Everything from the first line down to the line containing "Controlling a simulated" is to be retyped exactly, both ends included, with pictures left out.

:: Dataset section ::

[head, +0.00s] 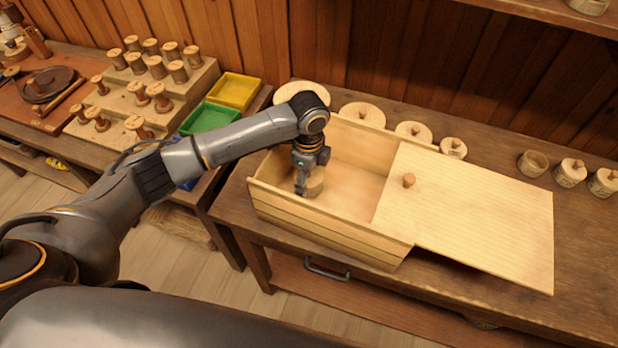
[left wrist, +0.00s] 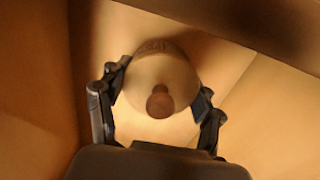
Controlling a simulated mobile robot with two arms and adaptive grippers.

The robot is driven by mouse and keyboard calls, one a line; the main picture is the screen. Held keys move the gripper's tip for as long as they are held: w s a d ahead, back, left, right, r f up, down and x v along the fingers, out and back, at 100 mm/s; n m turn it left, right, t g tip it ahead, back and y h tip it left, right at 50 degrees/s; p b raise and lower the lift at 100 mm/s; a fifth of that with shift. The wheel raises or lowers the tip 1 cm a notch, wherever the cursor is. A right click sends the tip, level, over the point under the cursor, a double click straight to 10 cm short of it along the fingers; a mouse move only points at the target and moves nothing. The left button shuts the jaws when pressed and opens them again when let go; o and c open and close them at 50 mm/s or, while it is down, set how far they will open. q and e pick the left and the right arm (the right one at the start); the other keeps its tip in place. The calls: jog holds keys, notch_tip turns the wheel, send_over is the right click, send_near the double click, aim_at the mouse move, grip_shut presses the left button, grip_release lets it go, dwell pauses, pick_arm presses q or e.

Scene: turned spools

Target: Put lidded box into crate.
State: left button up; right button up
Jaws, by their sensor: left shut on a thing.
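The crate (head: 330,249) is a pale wooden box on the workbench in the head view. Its sliding lid (head: 480,215), with a small knob, covers the right part and sticks out past the right end; the left part is open. My left gripper (head: 307,186) reaches down into the open part and is shut on the lidded box (head: 316,184), a small round wooden box. In the left wrist view the lidded box (left wrist: 160,68) sits between the two fingers, its brown knob facing the camera. I cannot tell whether it touches the crate floor. My right gripper is not in view.
Several round wooden boxes stand behind the crate, such as a wide one (head: 362,115), with more (head: 571,172) at the right. At the left a stepped rack (head: 150,100) holds spools, beside green (head: 209,118) and yellow (head: 235,91) trays.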

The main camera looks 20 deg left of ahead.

:::

> _Task solution_:
[head, +0.00s] 
[left wrist, +0.00s] 
Controlling a simulated mobile robot with two arms and adaptive grippers.

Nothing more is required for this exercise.